Oh, when rpm does something stupid it deserves the blame as much as the 
next guy :) I *know* there are ugly scalability issues in rpmbuild 
elsewhere, it wouldn't exactly shock me to find them in spec parsing as 
well.

This was the first time ever I saw spec parsing being mentioned as a 
bottleneck so I thought I'd had a look: while spec parse has 
traditionally been but a drop in the ocean of package build time, times 
do change and so do usage patterns. For one, the change from cvs to git 
has changed the speed expectations quite dramatically.

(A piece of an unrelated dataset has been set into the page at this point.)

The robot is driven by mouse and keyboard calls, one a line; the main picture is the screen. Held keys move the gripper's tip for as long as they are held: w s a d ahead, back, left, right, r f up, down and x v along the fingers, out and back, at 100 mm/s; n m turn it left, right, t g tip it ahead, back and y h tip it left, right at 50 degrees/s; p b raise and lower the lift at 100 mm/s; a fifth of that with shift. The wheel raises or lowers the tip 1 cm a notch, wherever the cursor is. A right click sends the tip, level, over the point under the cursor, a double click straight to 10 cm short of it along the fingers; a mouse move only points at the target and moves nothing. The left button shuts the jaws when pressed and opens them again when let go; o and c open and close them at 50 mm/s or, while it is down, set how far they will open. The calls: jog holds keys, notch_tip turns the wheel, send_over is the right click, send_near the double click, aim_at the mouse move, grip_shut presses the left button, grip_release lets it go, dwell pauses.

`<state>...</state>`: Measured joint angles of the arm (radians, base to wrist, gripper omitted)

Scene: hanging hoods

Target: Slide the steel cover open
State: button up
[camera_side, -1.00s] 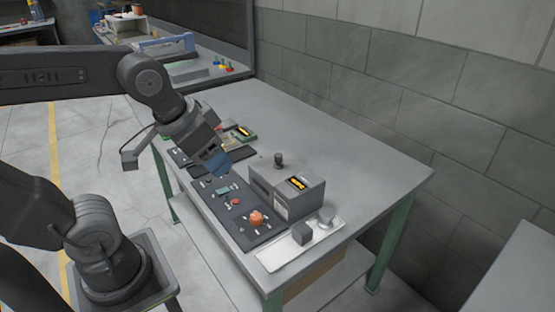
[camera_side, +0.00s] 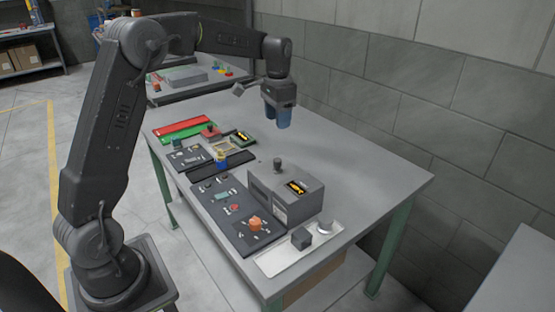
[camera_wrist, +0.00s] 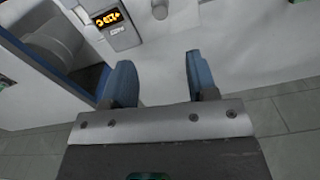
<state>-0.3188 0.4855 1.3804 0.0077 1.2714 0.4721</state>
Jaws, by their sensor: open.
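A grey box-shaped housing (camera_side: 287,207), which looks like the steel cover, stands on the table beside a dark control panel (camera_side: 246,236). A dark-and-orange label marks its top; the label also shows at the top of the wrist view (camera_wrist: 107,18). A small knob (camera_side: 278,163) stands at the housing's back edge; I cannot tell whether it is fixed to it. My gripper (camera_side: 277,122) points down above the far part of the table, behind the housing and apart from it. In the wrist view, its blue fingers (camera_wrist: 157,70) are spread with nothing between them.
A white tray (camera_side: 280,264) at the front holds a dark cube (camera_side: 302,238) and a light round piece (camera_side: 325,227). An orange knob (camera_side: 255,223) rises from the panel. Red (camera_side: 186,128) and green strips lie at the far left. The table's right side is clear.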

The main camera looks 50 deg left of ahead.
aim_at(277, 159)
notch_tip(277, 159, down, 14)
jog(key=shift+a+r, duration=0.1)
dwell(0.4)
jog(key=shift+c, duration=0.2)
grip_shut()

> I suspected it was a spec much like the kernel that
> does a lot of complicated macro work to figure out things like name,
> version, release. Also, I meant it as something I can't do much about in
> fedpkg land.

Yup. And obviously rpm can't make eg the shell run any faster, but there 
should be plenty of opportunities for eliminating some of the more 
expensive invocations.

Take for example the ubiquitous python_sitelib/python_sitearch macros: 
these invoke shell which invokes the python interpreter which imports 
piles of stuff in order to get a couple of paths that are for all 
practical purposes static within a Fedora release, and could be 
statically defined from macro files generated at the main python 
package(s) build-time.

Another, probably less expensive but even more ubiquitous that could be 
"fixed" centrally is invoking shell + getconf through %{_smp_mflags} to 
get the number of cpus, another pretty static piece of information.

A different kind of case of unnecessary shell invocations slowing things 
down is doing simple arithmetics and such, when %{lua: ...} could be 
used, but that's obviously something that individual package maintainers 
would have to change to "optimize" the spec parse, no central change can 
help there.

And yes this has drifted pretty damn far from git merges :)

> fedpkg does do a fair amount of python imports. I could probably move
> some of those around to be more lazy loaded when a property that
> requires them gets accessed, but that makes the code harder to manage.
> In practical usage on simple rpms, the amount of time I wait for verrel
> to return is so small as to not really interrupt my work flow.
>
> $ time fedpkg verrel
> pungi-2.11-2.fc18
>
> real 0m0.563s
> user 0m0.437s
> sys 0m0.118s
>
> half of a second.

That's the kind of performance I'm seeing too in normal circumstances 
(even for the more complex packages like the kernel), and seems 
perfectly adequate to me. Uncached performance is what it is but hardly 
matters, several seconds worth of python imports per run when cached 
would deserve a closer look :)

	- Panu -